### DATASET
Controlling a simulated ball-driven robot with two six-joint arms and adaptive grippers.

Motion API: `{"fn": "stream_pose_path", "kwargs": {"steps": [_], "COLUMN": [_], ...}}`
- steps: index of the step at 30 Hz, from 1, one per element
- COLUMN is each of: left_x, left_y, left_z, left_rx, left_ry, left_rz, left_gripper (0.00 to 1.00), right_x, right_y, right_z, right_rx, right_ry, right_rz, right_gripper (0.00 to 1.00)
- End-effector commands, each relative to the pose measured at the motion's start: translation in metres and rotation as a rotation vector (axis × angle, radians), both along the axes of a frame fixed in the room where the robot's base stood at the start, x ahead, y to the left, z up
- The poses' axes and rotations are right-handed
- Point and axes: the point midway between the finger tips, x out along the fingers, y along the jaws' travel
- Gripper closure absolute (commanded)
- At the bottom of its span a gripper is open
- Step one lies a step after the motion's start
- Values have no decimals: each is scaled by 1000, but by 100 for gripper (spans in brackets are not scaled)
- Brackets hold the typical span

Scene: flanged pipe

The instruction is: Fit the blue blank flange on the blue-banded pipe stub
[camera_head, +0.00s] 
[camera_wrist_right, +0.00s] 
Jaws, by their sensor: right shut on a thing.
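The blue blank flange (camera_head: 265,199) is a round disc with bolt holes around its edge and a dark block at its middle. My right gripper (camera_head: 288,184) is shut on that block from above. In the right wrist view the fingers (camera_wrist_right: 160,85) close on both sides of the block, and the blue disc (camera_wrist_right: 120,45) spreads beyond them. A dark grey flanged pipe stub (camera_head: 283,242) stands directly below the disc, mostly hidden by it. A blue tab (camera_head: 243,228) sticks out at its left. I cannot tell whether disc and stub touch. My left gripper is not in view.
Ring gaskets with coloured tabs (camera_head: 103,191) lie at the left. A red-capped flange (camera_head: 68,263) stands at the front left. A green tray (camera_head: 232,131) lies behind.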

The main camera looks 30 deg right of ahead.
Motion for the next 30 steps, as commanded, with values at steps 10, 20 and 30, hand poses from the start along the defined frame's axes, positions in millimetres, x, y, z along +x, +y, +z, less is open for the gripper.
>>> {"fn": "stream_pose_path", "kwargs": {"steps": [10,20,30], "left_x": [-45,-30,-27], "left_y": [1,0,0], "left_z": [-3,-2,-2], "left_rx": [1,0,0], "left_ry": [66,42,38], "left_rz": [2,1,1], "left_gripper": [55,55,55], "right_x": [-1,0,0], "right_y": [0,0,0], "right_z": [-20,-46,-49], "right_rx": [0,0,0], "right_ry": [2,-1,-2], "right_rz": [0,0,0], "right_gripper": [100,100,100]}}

...

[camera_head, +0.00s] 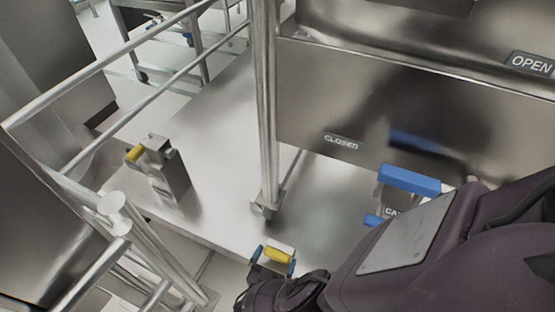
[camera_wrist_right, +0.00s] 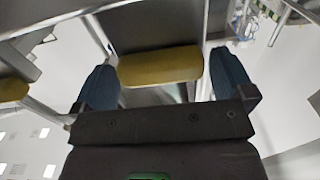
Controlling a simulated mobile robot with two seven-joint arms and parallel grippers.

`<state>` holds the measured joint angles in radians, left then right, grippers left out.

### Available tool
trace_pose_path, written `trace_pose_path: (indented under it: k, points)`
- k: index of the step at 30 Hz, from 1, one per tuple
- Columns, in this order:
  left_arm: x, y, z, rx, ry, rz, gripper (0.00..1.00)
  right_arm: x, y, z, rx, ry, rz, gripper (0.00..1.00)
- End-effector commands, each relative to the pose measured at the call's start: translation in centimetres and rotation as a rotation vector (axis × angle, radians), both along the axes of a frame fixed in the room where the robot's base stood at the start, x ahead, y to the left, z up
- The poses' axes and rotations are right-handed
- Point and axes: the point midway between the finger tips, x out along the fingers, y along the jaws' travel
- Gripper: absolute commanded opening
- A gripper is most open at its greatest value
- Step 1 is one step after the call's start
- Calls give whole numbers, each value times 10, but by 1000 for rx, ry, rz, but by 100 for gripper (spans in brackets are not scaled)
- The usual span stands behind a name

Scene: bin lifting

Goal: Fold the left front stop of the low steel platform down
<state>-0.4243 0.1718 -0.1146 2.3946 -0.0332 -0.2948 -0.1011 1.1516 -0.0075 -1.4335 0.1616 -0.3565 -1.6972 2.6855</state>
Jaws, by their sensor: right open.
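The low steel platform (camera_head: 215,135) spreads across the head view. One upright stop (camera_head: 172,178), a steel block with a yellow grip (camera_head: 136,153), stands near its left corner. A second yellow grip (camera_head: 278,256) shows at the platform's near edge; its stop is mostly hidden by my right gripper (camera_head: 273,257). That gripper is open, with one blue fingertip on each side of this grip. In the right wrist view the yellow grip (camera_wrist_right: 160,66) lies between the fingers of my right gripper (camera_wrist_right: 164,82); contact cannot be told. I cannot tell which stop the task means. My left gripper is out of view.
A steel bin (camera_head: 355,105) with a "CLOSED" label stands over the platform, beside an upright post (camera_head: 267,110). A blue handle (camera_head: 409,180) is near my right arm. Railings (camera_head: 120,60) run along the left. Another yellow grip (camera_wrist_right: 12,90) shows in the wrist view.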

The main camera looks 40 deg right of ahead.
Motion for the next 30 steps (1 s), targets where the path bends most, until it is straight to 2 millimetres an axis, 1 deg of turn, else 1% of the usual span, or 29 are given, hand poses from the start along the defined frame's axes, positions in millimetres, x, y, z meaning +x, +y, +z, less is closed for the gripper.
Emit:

### WHAT YOU NEED TO DO
Your task is to repeat the lines from the one containing "at the motion's" to the one containing "Motion for the next 30 steps, as", both lines included. Leave out every other line.

### EXERCISE SOLUTION
- End-effector commands, each relative to the pose measured at the motion's start: translation in metres and rotation as a rotation vector (axis × angle, radians), both along the axes of a frame fixed in the room where the robot's base stood at the start, x ahead, y to the left, z up
- The poses' axes and rotations are right-handed
- Point and axes: the point midway between the finger tips, x out along the fingers, y along the jaws' travel
- Gripper closure absolute (commanded)
- At the bottom of its span a gripper is open
- Step one lies a step after the motion's start
- Values have no decimals: each is scaled by 1000, but by 100 for gripper (spans in brackets are not scaled)
- Brackets hold the typical span

Scene: flanged pipe

The instruction is: Fit the blue blank flange on the blue-banded pipe stub
[camera_head, +0.00s] 
[camera_wrist_right, +0.00s] 
Jaws, by their sensor: right shut on a thing.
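The blue blank flange (camera_head: 265,199) is a round disc with bolt holes around its edge and a dark block at its middle. My right gripper (camera_head: 288,184) is shut on that block from above. In the right wrist view the fingers (camera_wrist_right: 160,85) close on both sides of the block, and the blue disc (camera_wrist_right: 120,45) spreads beyond them. A dark grey flanged pipe stub (camera_head: 283,242) stands directly below the disc, mostly hidden by it. A blue tab (camera_head: 243,228) sticks out at its left. I cannot tell whether disc and stub touch. My left gripper is not in view.
Ring gaskets with coloured tabs (camera_head: 103,191) lie at the left. A red-capped flange (camera_head: 68,263) stands at the front left. A green tray (camera_head: 232,131) lies behind.

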The main camera looks 30 deg right of ahead.
Motion for the next 30 steps, as commanded, with values at steps 10, 20 and 30, hand poses from the start along the defined frame's axes, positions in millimetres, x, y, z along +x, +y, +z, less is open for the gripper.

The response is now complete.